----- DATA PROVIDED -----

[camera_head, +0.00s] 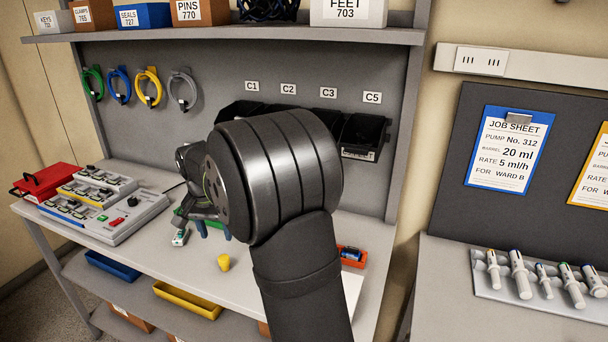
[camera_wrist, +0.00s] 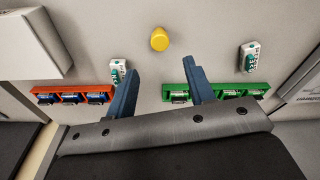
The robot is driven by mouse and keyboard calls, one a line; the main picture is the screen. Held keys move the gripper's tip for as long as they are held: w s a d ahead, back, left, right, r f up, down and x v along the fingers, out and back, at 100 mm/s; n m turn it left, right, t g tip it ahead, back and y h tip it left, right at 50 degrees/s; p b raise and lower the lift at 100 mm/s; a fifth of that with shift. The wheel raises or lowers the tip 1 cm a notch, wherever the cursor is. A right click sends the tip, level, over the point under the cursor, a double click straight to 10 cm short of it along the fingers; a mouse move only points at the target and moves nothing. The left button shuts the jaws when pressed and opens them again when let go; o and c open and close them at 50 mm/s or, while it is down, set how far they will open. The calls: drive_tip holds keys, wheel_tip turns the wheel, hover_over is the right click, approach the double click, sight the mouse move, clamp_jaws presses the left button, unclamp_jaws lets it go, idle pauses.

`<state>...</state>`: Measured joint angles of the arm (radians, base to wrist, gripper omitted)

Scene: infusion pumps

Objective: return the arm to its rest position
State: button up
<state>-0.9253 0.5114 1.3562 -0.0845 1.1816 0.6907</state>
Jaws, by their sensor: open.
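My arm (camera_head: 275,165) stretches over the workbench (camera_head: 130,255) in the head view and hides much of its middle. My gripper (camera_head: 215,234) is partly hidden behind the arm, with its blue fingertips pointing down over the bench. In the wrist view my gripper (camera_wrist: 162,67) has its two fingers spread apart with nothing between them. A yellow round piece (camera_wrist: 159,39) lies beyond the fingertips, apart from them. It also stands on the bench in the head view (camera_head: 224,263).
An orange tray (camera_wrist: 72,90) and a green tray (camera_wrist: 215,95) hold small parts. Small white-and-green items (camera_wrist: 118,72) (camera_wrist: 249,57) lie near them. A grey charging unit (camera_head: 118,218) and red box (camera_head: 45,183) stand left. Black bins (camera_head: 362,133) hang behind my arm.

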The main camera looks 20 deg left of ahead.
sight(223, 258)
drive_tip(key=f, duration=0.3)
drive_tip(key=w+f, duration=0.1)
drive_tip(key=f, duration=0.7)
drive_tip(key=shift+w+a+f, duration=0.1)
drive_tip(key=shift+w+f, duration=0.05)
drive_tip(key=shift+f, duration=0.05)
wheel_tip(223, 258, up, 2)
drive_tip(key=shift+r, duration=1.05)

-----

* GOAL *
Restate the data above exactly, stripping out each image.

* TASK RESPONSE *
[camera_head, +0.00s] 
[camera_wrist, +0.00s] 
The robot is driven by mouse and keyboard calls, one a line; the main picture is the screen. Held keys move the gripper's tip for as long as they are held: w s a d ahead, back, left, right, r f up, down and x v along the fingers, out and back, at 100 mm/s; n m turn it left, right, t g tip it ahead, back and y h tip it left, right at 50 degrees/s; p b raise and lower the lift at 100 mm/s; a fifth of that with shift. The wheel raises or lowers the tip 1 cm a notch, wherever the cursor is. A right click sends the tip, level, over the point under the cursor, a double click straight to 10 cm short of it along the fingers; a mouse move only points at the target and moves nothing. The left button shuts the jaws when pressed and opens them again when let go; o and c open and close them at 50 mm/s or, while it is down, set how far they will open. The calls: drive_tip holds keys, wheel_tip turns the wheel, hover_over is the right click, approach the double click, sight the mouse move, clamp_jaws presses the left button, unclamp_jaws lets it go, idle pauses.

`<state>...</state>`: Measured joint angles of the arm (radians, base to wrist, gripper omitted)

Scene: infusion pumps

Objective: return the arm to its rest position
State: button up
<state>-0.9253 0.5114 1.3562 -0.0845 1.1816 0.6907</state>
Jaws, by their sensor: open.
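My arm (camera_head: 275,165) stretches over the workbench (camera_head: 130,255) in the head view and hides much of its middle. My gripper (camera_head: 215,234) is partly hidden behind the arm, with its blue fingertips pointing down over the bench. In the wrist view my gripper (camera_wrist: 162,67) has its two fingers spread apart with nothing between them. A yellow round piece (camera_wrist: 159,39) lies beyond the fingertips, apart from them. It also stands on the bench in the head view (camera_head: 224,263).
An orange tray (camera_wrist: 72,90) and a green tray (camera_wrist: 215,95) hold small parts. Small white-and-green items (camera_wrist: 118,72) (camera_wrist: 249,57) lie near them. A grey charging unit (camera_head: 118,218) and red box (camera_head: 45,183) stand left. Black bins (camera_head: 362,133) hang behind my arm.

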The main camera looks 20 deg left of ahead.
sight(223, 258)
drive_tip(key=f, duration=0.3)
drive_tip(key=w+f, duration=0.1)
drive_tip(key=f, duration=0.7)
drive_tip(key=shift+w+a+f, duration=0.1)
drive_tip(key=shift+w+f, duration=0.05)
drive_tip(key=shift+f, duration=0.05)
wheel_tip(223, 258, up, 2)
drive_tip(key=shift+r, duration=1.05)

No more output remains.